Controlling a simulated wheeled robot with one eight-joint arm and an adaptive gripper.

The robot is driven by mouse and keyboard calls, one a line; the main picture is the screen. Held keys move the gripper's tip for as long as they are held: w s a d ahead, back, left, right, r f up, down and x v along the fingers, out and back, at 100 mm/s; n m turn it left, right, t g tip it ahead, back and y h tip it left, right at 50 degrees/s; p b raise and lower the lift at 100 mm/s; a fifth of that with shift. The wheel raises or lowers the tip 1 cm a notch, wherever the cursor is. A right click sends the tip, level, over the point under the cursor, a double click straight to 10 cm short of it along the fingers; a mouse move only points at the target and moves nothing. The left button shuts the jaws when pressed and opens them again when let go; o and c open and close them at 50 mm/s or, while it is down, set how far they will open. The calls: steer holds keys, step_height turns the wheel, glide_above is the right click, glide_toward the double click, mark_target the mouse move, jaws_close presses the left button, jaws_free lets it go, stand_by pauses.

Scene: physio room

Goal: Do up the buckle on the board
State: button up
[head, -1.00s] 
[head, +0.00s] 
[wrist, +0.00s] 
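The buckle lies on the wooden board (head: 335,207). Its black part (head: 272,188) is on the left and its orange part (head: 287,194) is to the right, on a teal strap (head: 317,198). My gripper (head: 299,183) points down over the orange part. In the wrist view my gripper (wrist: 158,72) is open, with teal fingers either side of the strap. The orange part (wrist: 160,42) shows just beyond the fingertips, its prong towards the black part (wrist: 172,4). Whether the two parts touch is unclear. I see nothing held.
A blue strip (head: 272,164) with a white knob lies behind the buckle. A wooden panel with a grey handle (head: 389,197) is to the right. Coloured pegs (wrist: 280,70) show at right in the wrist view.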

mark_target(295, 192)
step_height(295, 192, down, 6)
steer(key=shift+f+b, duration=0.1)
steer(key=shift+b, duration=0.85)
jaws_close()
::::
Directions: Copy out every line from the one containing "Scene: physio room" to the end of the material, both ends included.

Answer in full:
Scene: physio room

Goal: Do up the buckle on the board
State: button up
[head, -1.00s] 
[head, +0.00s] 
[wrist, +0.00s] 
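The buckle lies on the wooden board (head: 335,207). Its black part (head: 272,188) is on the left and its orange part (head: 287,194) is to the right, on a teal strap (head: 317,198). My gripper (head: 299,183) points down over the orange part. In the wrist view my gripper (wrist: 158,72) is open, with teal fingers either side of the strap. The orange part (wrist: 160,42) shows just beyond the fingertips, its prong towards the black part (wrist: 172,4). Whether the two parts touch is unclear. I see nothing held.
A blue strip (head: 272,164) with a white knob lies behind the buckle. A wooden panel with a grey handle (head: 389,197) is to the right. Coloured pegs (wrist: 280,70) show at right in the wrist view.

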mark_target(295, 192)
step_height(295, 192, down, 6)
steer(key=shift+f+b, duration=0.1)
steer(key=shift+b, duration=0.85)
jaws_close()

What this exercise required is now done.